Raccontava la felicità da triste, Leopardi, parte da questo assunto Massimiliano Timpano per avvicinarlo al lettore finalmente slegandolo da una visione critica ancorata quasi unicamente al suo pessimismo e mostrare un’immagine inedita del poeta nella sua dimensione privata e intima. Lo racconta anche attraverso scene ispirate dall’Epistolario, oltre novecento lettere che permettono di ricostruire non solo la vicenda umana ma lo sviluppo del pensiero critico di Leopardi, che ne La vita, se altro si dice diventano fondamentali nel raccontare i motivi ispiratori della sua scrittura capaci di incidere nel pensiero di generazioni successive di filosofi e poeti. Attraverso una fine narrazione che si nutre di dettagli, come la descrizione di luoghi che richiamano i turbamenti emotivi del protagonista (“il mare tratteggiato sempre nel suo umore più indolente”) o particolari come la naturale convinzione di Leopardi che desinare sia un atto di solitudine, la lettura si trasforma in un gioco di rinvii, non solo sul piano temporale ma lungo il confine labile tra il reale e l’immaginario. Timpano gioca con l’elemento comico e con quello sentimentale immaginando scenari nuovi per Leopardi, raccontato da punti di vista diversi e con continui rimandi temporali e spaziali, attraverso una struttura narrativa che diventa l’architettura per raccontare la complessità del protagonista. Guarda a maestri come Pier Vittorio Tondelli, che si nutriva dell’arte della costruzione strutturale per accompagnare la crescita interiore dei suoi protagonisti, come in Camere separate, nel seguire una suddivisione in movimenti come in una partitura musicale, o in Pao Pao, per procedere per contrasti, opponendo l’elemento amoroso e quello umoristico alla ferrea realtà di una caserma.
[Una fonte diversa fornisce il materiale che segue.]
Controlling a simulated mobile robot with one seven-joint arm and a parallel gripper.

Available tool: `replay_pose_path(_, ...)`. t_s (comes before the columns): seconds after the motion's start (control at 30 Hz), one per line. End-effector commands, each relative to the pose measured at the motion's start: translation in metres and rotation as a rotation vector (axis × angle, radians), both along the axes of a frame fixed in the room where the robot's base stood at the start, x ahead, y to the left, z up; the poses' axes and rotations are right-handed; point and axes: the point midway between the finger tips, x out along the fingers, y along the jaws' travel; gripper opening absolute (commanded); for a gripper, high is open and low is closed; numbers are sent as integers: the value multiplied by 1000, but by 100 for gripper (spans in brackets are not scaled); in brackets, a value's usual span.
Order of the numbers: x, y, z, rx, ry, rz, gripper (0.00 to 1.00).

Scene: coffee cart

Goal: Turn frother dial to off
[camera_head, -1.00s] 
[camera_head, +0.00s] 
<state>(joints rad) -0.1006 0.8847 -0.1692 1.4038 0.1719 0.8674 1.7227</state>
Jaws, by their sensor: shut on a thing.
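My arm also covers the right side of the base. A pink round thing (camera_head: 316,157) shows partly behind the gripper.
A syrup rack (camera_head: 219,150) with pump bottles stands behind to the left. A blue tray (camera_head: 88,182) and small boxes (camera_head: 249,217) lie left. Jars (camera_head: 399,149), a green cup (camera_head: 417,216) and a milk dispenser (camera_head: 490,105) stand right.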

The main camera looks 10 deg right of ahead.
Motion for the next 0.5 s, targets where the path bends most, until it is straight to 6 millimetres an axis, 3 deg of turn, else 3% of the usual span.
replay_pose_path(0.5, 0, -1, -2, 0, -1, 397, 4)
Manoscritto originale L'infinito
Manoscritto originale L’infinito

Timpano racconta un periodo storico attraverso il linguaggio: contestualizza un tempo e un luogo anzitutto marcandoli linguisticamente, che si tratti della Napoli stremata dal colera dove la superstizione è un’altra forma di religione o dell’isola del Gran Bé dominata dalla solitudine dei suoi scorci. Andando ben oltre il divertissement letterario, La vita, se altro si dice porta il lettore a immaginare le infinite strade che il destino di un uomo può prendere anche solo con un cambiamento minimo degli eventi, una sorta di semantica dei mondi possibili. A volte risiede proprio nella casualità dei percorsi che i personaggi possono scegliere, la ragione che li condurrà molto lontano, a vivere in condizioni diverse da quelle che avevano previsto, come accade in Piccoli equivoci senza importanza, di Antonio Tabucchi. Immaginare cosa sarebbe potuto accadere in un altro mondo parallelo e possibile è l’interrogativo su cui si basa non solo l’idea alla base della storia del romanzo, ma anche il suo evolversi nella mente del protagonista. In quella mente popolata da tormenti continui si affaccerà un guizzo vitale sconosciuto al lettore, generato dalla scoperta dell’amore per una giovane donna dell’isola. Allora può accadere che quell’immagine cagionevole e malandata si accenda inaspettatamente di una luce nuova per quelle sensazioni ignote capaci di far sentire invincibile un uomo anche al solo pensare alla voce dell’amata. Andare oltre quel corpo: essere improvvisamente altissimo, essere la matrice, trovare in quell’illusione il senso della propria ricerca esistenziale. Ma che cos’è in fondo la felicità se non il tempo di un battito d’ali in cui vedere l’amata prima di sfumare e scivolare “dagli occhi al cuore al foglio”?.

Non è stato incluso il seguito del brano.